Data records
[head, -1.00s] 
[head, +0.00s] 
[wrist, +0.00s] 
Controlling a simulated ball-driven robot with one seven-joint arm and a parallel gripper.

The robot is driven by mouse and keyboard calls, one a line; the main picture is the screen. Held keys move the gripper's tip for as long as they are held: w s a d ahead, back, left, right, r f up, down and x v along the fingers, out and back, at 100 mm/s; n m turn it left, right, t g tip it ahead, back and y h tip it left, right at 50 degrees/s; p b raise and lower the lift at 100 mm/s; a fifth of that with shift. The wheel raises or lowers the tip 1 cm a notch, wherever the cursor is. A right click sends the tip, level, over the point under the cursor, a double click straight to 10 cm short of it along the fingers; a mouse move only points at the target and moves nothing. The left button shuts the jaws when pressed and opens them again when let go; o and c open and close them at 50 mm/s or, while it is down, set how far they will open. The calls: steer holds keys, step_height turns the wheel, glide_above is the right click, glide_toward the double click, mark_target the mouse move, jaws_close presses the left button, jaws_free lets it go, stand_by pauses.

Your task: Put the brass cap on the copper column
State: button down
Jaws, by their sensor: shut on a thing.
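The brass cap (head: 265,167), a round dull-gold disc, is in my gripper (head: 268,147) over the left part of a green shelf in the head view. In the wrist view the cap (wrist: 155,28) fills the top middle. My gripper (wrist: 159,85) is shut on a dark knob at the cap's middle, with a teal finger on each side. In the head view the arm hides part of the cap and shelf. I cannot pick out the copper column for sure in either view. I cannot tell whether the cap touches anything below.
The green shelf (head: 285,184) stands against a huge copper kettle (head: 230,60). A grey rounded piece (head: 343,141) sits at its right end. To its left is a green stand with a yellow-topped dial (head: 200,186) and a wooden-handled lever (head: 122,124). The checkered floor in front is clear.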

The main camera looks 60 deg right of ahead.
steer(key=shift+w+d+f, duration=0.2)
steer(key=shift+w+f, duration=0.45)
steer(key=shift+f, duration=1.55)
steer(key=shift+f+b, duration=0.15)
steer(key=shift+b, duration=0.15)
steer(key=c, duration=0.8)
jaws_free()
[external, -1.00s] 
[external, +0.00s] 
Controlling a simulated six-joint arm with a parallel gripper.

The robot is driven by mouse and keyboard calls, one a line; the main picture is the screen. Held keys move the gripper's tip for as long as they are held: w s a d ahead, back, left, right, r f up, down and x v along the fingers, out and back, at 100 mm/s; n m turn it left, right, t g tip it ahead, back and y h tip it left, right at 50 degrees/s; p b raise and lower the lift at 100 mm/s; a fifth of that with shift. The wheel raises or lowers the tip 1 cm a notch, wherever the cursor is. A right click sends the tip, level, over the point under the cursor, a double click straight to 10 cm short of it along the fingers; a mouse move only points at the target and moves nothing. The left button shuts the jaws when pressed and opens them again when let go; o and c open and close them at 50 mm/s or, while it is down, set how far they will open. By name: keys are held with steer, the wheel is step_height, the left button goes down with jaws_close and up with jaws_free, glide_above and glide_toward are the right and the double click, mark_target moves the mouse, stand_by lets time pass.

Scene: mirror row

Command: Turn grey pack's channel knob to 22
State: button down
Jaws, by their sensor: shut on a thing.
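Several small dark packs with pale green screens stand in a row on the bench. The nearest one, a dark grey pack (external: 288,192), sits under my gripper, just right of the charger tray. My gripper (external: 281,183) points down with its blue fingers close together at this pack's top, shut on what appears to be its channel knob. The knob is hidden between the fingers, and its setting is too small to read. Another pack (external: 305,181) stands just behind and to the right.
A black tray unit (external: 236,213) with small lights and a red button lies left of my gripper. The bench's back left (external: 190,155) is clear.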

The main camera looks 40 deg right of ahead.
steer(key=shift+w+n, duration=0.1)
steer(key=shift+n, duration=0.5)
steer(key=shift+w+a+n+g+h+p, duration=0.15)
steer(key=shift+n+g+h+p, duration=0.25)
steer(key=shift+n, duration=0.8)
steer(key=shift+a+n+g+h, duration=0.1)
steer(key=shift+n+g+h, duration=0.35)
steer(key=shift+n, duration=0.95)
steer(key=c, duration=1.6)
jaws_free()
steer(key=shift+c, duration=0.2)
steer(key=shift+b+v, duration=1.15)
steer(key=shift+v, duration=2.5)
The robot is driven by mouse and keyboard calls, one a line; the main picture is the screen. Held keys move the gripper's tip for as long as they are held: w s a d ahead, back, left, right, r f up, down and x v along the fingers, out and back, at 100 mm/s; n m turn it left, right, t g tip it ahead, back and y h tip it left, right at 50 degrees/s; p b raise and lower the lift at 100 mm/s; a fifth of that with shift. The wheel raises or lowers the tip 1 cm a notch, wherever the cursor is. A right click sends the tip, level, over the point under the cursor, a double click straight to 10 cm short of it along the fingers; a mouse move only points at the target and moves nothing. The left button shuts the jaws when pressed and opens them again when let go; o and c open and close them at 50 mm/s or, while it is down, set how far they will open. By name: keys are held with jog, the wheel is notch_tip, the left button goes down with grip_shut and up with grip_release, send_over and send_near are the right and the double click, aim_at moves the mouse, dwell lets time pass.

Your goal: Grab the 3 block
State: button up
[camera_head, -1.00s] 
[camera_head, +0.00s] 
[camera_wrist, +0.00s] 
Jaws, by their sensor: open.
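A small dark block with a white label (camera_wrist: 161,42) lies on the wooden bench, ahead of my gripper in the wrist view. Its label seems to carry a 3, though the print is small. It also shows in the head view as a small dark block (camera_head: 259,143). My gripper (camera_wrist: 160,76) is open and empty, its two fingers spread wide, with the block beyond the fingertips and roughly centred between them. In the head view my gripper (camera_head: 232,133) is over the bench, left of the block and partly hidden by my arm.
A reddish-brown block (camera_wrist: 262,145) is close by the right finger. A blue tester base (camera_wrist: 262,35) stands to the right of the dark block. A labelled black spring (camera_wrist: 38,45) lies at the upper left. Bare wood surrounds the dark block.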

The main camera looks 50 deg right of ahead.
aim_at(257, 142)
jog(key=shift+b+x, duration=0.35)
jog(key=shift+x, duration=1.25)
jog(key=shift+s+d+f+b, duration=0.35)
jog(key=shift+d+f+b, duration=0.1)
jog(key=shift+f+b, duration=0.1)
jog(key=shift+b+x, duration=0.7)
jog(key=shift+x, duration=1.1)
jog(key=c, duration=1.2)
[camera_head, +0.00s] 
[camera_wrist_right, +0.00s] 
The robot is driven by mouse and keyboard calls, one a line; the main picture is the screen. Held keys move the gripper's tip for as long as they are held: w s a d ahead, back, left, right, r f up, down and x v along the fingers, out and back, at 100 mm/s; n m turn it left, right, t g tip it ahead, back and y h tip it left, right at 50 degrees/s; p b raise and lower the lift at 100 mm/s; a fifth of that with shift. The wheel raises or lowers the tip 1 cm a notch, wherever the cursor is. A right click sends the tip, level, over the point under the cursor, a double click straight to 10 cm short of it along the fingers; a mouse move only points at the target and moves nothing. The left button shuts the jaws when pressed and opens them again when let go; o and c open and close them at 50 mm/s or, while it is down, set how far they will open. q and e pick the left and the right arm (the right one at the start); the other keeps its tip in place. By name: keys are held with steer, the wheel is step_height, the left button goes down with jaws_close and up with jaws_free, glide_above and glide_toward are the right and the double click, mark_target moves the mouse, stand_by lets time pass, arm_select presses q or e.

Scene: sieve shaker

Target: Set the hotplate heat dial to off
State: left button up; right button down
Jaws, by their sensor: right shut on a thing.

Stated goal:
Copy every record exactly, with nothing added or dropped.

Exercise response:
[head, -1.00s] 
[head, +0.00s] 
[wrist, +0.00s] 
Controlling a simulated ball-driven robot with one seven-joint arm and a parallel gripper.

The robot is driven by mouse and keyboard calls, one a line; the main picture is the screen. Held keys move the gripper's tip for as long as they are held: w s a d ahead, back, left, right, r f up, down and x v along the fingers, out and back, at 100 mm/s; n m turn it left, right, t g tip it ahead, back and y h tip it left, right at 50 degrees/s; p b raise and lower the lift at 100 mm/s; a fifth of that with shift. The wheel raises or lowers the tip 1 cm a notch, wherever the cursor is. A right click sends the tip, level, over the point under the cursor, a double click straight to 10 cm short of it along the fingers; a mouse move only points at the target and moves nothing. The left button shuts the jaws when pressed and opens them again when let go; o and c open and close them at 50 mm/s or, while it is down, set how far they will open. The calls: steer holds keys, step_height turns the wheel, glide_above is the right click, glide_toward the double click, mark_target the mouse move, jaws_close presses the left button, jaws_free lets it go, stand_by pauses.

Your task: Put the brass cap on the copper column
State: button down
Jaws, by their sensor: shut on a thing.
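The brass cap (head: 265,167), a round dull-gold disc, is in my gripper (head: 268,147) over the left part of a green shelf in the head view. In the wrist view the cap (wrist: 155,28) fills the top middle. My gripper (wrist: 159,85) is shut on a dark knob at the cap's middle, with a teal finger on each side. In the head view the arm hides part of the cap and shelf. I cannot pick out the copper column for sure in either view. I cannot tell whether the cap touches anything below.
The green shelf (head: 285,184) stands against a huge copper kettle (head: 230,60). A grey rounded piece (head: 343,141) sits at its right end. To its left is a green stand with a yellow-topped dial (head: 200,186) and a wooden-handled lever (head: 122,124). The checkered floor in front is clear.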

The main camera looks 60 deg right of ahead.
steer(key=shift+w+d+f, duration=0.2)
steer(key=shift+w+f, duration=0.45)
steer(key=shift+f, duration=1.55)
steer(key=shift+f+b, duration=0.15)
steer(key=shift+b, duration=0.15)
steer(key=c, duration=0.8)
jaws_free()
[external, -1.00s] 
[external, +0.00s] 
Controlling a simulated six-joint arm with a parallel gripper.

The robot is driven by mouse and keyboard calls, one a line; the main picture is the screen. Held keys move the gripper's tip for as long as they are held: w s a d ahead, back, left, right, r f up, down and x v along the fingers, out and back, at 100 mm/s; n m turn it left, right, t g tip it ahead, back and y h tip it left, right at 50 degrees/s; p b raise and lower the lift at 100 mm/s; a fifth of that with shift. The wheel raises or lowers the tip 1 cm a notch, wherever the cursor is. A right click sends the tip, level, over the point under the cursor, a double click straight to 10 cm short of it along the fingers; a mouse move only points at the target and moves nothing. The left button shuts the jaws when pressed and opens them again when let go; o and c open and close them at 50 mm/s or, while it is down, set how far they will open. By name: keys are held with steer, the wheel is step_height, the left button goes down with jaws_close and up with jaws_free, glide_above and glide_toward are the right and the double click, mark_target moves the mouse, stand_by lets time pass.

Scene: mirror row

Command: Turn grey pack's channel knob to 22
State: button down
Jaws, by their sensor: shut on a thing.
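Several small dark packs with pale green screens stand in a row on the bench. The nearest one, a dark grey pack (external: 288,192), sits under my gripper, just right of the charger tray. My gripper (external: 281,183) points down with its blue fingers close together at this pack's top, shut on what appears to be its channel knob. The knob is hidden between the fingers, and its setting is too small to read. Another pack (external: 305,181) stands just behind and to the right.
A black tray unit (external: 236,213) with small lights and a red button lies left of my gripper. The bench's back left (external: 190,155) is clear.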

The main camera looks 40 deg right of ahead.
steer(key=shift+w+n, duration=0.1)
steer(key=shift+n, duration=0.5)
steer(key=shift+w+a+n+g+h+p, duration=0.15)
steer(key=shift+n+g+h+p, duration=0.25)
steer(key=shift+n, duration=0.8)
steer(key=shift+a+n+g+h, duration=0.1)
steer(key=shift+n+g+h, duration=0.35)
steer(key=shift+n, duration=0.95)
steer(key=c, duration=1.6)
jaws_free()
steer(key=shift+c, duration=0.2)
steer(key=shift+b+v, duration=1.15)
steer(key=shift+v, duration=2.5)
The robot is driven by mouse and keyboard calls, one a line; the main picture is the screen. Held keys move the gripper's tip for as long as they are held: w s a d ahead, back, left, right, r f up, down and x v along the fingers, out and back, at 100 mm/s; n m turn it left, right, t g tip it ahead, back and y h tip it left, right at 50 degrees/s; p b raise and lower the lift at 100 mm/s; a fifth of that with shift. The wheel raises or lowers the tip 1 cm a notch, wherever the cursor is. A right click sends the tip, level, over the point under the cursor, a double click straight to 10 cm short of it along the fingers; a mouse move only points at the target and moves nothing. The left button shuts the jaws when pressed and opens them again when let go; o and c open and close them at 50 mm/s or, while it is down, set how far they will open. By name: keys are held with jog, the wheel is notch_tip, the left button goes down with grip_shut and up with grip_release, send_over and send_near are the right and the double click, aim_at moves the mouse, dwell lets time pass.

Your goal: Grab the 3 block
State: button up
[camera_head, -1.00s] 
[camera_head, +0.00s] 
[camera_wrist, +0.00s] 
Jaws, by their sensor: open.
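A small dark block with a white label (camera_wrist: 161,42) lies on the wooden bench, ahead of my gripper in the wrist view. Its label seems to carry a 3, though the print is small. It also shows in the head view as a small dark block (camera_head: 259,143). My gripper (camera_wrist: 160,76) is open and empty, its two fingers spread wide, with the block beyond the fingertips and roughly centred between them. In the head view my gripper (camera_head: 232,133) is over the bench, left of the block and partly hidden by my arm.
A reddish-brown block (camera_wrist: 262,145) is close by the right finger. A blue tester base (camera_wrist: 262,35) stands to the right of the dark block. A labelled black spring (camera_wrist: 38,45) lies at the upper left. Bare wood surrounds the dark block.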

The main camera looks 50 deg right of ahead.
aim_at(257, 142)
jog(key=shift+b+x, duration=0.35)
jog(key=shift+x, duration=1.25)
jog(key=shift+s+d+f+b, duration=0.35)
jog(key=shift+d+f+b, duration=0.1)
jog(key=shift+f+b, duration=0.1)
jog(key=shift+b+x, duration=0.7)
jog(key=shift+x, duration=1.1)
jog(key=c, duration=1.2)
[camera_head, +0.00s] 
[camera_wrist_right, +0.00s] 
The robot is driven by mouse and keyboard calls, one a line; the main picture is the screen. Held keys move the gripper's tip for as long as they are held: w s a d ahead, back, left, right, r f up, down and x v along the fingers, out and back, at 100 mm/s; n m turn it left, right, t g tip it ahead, back and y h tip it left, right at 50 degrees/s; p b raise and lower the lift at 100 mm/s; a fifth of that with shift. The wheel raises or lowers the tip 1 cm a notch, wherever the cursor is. A right click sends the tip, level, over the point under the cursor, a double click straight to 10 cm short of it along the fingers; a mouse move only points at the target and moves nothing. The left button shuts the jaws when pressed and opens them again when let go; o and c open and close them at 50 mm/s or, while it is down, set how far they will open. q and e pick the left and the right arm (the right one at the start); the other keeps its tip in place. By name: keys are held with steer, the wheel is step_height, the left button goes down with jaws_close and up with jaws_free, glide_above and glide_toward are the right and the double click, mark_target moves the mouse, stand_by lets time pass, arm_select presses q or e.

Scene: sieve shaker

Target: Set the hotplate heat dial to off
State: left button up; right button down
Jaws, by their sensor: right shut on a thing.

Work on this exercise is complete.